- **Given instruction**: Check each line below for the word "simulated", and copy those that have it.

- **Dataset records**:
<<<<

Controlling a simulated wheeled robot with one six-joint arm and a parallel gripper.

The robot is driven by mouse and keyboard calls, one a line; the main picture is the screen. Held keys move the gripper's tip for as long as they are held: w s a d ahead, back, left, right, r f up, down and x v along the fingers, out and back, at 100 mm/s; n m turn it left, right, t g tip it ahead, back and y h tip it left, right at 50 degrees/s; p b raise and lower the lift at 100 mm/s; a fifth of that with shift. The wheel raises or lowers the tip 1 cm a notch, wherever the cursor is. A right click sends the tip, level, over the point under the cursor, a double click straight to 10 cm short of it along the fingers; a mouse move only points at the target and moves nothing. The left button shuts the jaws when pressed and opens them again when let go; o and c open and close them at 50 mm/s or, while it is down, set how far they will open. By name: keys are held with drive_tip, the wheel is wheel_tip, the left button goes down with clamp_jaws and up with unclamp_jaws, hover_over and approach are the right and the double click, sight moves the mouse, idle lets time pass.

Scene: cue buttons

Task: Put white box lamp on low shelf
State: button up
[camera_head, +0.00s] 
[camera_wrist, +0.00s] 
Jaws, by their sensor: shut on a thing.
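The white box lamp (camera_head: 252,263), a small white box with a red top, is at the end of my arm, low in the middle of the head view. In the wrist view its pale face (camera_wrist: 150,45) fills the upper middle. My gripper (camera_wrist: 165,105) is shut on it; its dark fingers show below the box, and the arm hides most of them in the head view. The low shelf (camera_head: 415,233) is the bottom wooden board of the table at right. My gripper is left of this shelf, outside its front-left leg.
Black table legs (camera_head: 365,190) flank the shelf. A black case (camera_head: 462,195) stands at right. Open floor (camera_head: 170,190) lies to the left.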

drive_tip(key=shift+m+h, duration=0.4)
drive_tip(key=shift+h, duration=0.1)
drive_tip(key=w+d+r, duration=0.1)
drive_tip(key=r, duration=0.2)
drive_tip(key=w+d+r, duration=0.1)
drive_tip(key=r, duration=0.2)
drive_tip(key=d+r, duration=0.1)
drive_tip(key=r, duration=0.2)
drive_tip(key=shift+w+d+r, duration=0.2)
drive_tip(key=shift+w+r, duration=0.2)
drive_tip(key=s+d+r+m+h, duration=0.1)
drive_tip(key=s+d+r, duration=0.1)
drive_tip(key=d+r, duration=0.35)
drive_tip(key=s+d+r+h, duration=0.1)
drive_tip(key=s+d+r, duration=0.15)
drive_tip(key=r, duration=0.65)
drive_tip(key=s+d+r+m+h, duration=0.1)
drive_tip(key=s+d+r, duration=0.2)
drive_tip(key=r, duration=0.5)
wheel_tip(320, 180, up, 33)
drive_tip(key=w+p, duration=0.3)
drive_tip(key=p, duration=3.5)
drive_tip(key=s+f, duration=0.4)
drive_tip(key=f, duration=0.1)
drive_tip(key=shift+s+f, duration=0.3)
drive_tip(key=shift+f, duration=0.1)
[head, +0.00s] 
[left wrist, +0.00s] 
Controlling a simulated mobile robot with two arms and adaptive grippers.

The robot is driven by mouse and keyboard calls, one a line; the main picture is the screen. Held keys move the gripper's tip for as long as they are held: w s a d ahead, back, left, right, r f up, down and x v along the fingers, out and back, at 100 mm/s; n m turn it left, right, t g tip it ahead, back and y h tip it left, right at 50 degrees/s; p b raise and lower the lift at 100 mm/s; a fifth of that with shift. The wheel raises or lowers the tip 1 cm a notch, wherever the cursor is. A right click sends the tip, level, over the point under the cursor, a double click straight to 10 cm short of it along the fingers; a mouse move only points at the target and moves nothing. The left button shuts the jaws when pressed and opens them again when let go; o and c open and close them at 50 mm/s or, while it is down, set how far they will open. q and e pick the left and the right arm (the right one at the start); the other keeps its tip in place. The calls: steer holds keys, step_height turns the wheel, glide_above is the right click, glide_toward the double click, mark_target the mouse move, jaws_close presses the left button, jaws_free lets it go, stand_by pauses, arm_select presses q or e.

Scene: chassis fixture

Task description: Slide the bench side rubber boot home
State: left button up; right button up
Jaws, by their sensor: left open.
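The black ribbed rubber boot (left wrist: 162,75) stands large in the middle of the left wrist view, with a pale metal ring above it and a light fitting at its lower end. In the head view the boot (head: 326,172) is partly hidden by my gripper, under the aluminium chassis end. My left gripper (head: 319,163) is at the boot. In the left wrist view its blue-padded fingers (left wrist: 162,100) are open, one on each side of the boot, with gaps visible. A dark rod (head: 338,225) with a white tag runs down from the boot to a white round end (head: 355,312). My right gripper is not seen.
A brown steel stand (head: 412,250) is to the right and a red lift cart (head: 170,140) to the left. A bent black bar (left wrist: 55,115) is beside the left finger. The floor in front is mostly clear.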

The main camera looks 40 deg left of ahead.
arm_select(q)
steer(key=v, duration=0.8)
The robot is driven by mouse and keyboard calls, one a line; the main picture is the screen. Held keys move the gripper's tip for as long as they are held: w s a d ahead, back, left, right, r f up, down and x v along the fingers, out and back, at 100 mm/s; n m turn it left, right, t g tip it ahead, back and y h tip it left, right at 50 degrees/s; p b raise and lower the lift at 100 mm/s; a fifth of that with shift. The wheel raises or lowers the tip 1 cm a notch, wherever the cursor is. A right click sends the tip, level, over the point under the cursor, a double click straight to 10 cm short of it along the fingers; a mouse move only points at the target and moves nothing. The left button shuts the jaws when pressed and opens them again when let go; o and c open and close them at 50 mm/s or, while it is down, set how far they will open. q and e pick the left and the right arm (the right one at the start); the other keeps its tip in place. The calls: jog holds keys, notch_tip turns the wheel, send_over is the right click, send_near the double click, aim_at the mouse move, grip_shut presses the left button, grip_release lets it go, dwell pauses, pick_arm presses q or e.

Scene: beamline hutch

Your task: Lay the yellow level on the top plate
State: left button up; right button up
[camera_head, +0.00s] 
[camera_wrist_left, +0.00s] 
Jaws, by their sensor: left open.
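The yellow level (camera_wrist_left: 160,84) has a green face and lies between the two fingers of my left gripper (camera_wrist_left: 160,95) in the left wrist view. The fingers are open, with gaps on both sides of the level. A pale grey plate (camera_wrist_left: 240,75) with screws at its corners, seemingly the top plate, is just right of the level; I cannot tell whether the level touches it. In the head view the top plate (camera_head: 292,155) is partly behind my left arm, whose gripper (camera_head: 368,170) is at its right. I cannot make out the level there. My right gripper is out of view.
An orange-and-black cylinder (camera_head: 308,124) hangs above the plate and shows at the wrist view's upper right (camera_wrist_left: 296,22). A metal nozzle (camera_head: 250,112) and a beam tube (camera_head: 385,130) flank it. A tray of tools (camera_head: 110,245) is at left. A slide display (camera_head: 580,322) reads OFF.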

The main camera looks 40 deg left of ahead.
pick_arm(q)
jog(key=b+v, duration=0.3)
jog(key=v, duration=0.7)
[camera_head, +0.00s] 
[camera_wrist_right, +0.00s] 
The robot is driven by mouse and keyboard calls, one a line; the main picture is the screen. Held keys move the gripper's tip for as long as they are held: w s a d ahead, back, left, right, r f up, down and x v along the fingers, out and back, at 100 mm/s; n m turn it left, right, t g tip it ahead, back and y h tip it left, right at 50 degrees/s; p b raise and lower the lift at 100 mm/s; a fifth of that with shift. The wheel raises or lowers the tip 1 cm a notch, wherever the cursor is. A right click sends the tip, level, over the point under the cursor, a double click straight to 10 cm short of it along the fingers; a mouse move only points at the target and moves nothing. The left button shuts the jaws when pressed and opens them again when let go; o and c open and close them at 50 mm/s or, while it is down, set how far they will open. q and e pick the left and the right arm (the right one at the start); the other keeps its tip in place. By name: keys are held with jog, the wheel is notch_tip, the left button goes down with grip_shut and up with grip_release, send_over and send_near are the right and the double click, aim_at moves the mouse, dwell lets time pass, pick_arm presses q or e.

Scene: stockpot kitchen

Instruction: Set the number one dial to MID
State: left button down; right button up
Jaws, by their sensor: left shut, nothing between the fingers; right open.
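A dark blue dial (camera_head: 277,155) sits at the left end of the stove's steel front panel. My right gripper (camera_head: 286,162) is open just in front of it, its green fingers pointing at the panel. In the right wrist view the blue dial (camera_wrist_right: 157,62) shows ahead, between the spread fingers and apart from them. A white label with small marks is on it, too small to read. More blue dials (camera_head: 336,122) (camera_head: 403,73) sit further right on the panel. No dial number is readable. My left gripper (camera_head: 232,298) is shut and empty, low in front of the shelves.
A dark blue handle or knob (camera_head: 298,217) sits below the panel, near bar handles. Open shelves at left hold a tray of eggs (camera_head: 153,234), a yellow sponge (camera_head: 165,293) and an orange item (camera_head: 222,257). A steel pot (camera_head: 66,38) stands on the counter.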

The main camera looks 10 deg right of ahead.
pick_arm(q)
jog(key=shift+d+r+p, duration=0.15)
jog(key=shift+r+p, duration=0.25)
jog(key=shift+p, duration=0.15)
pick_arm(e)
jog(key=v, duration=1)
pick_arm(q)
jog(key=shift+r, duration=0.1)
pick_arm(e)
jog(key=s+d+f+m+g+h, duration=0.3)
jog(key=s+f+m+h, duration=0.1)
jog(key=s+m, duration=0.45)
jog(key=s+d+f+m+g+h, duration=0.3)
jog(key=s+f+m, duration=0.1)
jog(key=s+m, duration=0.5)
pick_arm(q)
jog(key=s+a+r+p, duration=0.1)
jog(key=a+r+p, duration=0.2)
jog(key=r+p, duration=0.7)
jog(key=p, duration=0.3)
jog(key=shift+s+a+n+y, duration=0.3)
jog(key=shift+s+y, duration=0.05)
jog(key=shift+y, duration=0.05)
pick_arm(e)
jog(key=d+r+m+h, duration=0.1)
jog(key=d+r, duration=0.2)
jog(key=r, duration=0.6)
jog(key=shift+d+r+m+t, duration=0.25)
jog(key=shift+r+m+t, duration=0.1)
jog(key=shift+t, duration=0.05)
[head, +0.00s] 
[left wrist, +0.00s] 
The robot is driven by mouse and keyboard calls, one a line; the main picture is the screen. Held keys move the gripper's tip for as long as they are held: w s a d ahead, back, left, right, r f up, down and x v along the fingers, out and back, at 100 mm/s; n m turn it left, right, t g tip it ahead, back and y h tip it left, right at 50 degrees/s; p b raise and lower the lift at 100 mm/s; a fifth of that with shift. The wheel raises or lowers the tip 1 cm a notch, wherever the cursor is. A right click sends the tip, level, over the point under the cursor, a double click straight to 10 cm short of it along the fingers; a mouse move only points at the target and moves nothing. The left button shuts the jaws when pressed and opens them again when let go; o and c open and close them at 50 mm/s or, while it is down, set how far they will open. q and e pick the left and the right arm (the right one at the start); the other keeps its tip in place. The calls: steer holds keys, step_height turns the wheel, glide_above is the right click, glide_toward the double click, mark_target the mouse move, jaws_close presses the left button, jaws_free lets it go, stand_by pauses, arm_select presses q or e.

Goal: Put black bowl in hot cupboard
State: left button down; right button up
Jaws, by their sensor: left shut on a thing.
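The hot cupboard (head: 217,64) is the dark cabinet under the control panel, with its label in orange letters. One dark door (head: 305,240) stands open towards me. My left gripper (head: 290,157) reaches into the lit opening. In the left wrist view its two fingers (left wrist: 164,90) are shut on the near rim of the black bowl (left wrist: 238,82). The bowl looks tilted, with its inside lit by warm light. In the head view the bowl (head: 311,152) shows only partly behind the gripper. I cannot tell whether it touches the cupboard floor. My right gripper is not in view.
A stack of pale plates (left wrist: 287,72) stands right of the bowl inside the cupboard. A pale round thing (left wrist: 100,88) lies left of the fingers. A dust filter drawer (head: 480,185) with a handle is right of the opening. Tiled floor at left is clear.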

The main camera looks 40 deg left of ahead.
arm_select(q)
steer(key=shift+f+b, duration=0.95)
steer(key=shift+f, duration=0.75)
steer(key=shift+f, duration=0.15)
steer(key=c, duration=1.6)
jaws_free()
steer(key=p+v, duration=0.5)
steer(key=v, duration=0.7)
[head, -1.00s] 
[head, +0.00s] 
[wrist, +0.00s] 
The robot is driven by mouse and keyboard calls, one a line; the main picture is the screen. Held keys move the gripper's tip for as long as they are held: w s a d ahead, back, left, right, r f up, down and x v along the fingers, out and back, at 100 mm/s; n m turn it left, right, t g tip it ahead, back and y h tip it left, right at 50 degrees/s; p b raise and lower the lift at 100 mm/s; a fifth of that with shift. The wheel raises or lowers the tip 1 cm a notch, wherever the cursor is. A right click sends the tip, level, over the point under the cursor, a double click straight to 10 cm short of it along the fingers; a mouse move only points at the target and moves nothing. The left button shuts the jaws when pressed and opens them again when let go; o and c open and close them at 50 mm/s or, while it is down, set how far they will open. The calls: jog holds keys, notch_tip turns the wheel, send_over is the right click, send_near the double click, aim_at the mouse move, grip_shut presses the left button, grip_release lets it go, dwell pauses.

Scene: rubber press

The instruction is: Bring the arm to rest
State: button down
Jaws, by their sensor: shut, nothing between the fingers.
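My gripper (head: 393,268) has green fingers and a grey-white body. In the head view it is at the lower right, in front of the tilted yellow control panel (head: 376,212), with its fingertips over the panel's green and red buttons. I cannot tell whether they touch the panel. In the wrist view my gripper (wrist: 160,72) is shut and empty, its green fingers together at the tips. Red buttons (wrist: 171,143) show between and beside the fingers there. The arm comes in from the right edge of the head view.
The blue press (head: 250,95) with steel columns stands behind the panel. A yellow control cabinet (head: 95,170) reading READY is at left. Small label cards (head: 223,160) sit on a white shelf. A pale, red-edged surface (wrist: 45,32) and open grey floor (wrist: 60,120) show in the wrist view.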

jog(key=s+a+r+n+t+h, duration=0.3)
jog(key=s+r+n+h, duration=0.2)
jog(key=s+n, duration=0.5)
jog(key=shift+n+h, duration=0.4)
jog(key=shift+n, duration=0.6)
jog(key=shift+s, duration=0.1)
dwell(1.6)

>>>>

- **Result of this exercise**:
Controlling a simulated wheeled robot with one six-joint arm and a parallel gripper.
Controlling a simulated mobile robot with two arms and adaptive grippers.

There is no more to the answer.